= Manipulation episode records =

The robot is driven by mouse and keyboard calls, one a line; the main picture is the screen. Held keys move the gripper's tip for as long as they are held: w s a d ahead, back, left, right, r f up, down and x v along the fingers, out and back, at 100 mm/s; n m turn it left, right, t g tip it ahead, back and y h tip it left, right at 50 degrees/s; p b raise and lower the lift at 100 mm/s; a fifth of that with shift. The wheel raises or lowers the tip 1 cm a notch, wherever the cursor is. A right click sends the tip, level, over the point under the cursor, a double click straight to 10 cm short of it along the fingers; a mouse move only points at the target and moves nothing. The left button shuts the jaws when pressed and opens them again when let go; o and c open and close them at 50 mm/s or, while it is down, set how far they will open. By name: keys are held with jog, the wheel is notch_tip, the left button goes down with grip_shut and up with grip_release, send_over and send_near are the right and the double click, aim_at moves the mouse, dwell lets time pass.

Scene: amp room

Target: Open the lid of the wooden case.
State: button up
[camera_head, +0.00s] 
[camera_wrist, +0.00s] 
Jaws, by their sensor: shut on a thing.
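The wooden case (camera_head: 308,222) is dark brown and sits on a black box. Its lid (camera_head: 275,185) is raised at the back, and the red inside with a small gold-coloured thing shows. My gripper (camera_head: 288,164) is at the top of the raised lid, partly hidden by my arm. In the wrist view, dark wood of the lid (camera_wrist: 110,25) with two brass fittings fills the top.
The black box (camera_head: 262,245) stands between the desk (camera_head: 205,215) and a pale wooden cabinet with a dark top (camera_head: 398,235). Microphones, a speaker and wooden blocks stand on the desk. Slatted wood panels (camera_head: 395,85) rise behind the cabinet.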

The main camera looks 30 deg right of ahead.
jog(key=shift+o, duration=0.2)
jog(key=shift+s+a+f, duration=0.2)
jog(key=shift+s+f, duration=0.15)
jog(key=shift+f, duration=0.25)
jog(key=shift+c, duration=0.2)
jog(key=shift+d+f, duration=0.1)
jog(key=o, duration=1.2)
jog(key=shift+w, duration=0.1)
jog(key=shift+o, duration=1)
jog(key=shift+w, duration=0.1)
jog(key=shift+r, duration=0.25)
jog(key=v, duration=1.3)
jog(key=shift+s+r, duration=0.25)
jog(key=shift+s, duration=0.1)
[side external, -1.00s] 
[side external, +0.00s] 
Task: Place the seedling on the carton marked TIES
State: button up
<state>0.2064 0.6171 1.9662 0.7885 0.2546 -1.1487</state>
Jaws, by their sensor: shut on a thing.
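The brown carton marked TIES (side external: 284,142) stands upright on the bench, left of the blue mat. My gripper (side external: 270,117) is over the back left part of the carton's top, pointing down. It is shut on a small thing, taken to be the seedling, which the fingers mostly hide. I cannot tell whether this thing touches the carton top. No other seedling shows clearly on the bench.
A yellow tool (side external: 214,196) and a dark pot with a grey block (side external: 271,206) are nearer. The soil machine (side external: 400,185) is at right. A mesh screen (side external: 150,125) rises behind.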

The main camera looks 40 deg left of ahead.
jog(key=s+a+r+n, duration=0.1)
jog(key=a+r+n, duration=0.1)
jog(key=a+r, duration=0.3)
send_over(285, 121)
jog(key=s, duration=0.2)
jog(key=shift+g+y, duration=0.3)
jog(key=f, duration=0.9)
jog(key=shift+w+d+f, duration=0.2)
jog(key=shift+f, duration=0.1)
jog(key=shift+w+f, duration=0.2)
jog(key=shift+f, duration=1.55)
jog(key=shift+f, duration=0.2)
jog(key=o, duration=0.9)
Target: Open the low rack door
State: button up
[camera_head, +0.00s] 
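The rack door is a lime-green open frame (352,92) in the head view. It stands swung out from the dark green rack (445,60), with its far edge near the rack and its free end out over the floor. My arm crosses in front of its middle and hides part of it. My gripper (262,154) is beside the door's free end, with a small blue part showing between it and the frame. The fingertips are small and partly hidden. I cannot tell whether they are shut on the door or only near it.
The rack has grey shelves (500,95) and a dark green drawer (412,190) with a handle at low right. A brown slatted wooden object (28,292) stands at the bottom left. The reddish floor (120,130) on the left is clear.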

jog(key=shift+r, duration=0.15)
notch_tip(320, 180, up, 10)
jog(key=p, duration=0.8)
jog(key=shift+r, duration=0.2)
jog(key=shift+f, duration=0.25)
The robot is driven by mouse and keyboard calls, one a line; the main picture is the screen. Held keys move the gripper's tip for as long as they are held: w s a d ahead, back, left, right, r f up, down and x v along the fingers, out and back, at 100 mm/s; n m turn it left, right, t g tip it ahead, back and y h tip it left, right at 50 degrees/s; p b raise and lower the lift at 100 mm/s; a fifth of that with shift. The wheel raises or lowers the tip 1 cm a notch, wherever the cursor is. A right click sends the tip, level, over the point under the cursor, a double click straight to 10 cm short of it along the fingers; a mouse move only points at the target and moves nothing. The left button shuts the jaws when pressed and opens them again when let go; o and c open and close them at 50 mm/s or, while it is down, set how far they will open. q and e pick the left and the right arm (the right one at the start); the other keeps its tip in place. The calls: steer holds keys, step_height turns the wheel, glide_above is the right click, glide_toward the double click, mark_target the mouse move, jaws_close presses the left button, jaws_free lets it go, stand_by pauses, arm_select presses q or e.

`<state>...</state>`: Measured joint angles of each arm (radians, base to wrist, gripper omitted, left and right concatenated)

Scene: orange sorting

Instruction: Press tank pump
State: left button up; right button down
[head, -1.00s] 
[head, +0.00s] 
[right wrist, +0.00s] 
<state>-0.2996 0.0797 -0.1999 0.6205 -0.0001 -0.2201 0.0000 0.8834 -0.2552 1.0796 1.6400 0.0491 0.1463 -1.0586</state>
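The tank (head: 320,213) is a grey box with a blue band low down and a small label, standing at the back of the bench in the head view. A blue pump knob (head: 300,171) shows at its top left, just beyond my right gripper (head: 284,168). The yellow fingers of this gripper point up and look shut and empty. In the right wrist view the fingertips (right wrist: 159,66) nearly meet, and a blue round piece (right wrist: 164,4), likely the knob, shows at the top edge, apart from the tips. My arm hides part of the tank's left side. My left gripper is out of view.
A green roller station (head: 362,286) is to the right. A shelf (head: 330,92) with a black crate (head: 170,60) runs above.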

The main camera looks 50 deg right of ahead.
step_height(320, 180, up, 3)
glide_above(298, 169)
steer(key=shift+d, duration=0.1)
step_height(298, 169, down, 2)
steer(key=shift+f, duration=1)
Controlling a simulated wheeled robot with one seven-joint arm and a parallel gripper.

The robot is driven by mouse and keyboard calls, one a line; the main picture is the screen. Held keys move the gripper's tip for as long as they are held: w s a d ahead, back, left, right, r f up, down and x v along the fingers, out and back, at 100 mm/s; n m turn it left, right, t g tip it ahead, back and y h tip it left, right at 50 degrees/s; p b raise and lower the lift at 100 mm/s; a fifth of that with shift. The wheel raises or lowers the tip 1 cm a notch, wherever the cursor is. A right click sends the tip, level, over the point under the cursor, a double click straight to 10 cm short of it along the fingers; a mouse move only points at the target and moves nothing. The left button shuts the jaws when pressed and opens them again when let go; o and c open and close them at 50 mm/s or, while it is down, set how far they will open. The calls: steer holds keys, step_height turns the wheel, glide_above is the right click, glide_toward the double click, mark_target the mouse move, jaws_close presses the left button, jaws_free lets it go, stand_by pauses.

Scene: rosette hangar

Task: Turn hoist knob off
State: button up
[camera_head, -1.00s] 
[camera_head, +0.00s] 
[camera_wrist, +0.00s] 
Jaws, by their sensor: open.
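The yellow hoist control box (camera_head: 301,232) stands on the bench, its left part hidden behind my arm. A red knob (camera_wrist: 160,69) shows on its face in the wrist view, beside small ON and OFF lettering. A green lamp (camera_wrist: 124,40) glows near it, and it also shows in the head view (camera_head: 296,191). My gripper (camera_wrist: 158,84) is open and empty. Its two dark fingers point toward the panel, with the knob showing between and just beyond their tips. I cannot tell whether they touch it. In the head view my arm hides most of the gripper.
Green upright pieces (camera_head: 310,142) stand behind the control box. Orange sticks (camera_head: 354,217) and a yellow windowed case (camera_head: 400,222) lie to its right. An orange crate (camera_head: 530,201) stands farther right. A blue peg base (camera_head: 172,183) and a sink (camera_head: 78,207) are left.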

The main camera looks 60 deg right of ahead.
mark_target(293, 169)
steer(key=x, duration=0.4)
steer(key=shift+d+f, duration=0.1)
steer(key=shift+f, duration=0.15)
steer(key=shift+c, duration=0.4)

= YOUR GOAL =
Scan the entries above. Copy each line that has the string "Task".

= PROBLEM SOLUTION =
Task: Place the seedling on the carton marked TIES
Task: Turn hoist knob off

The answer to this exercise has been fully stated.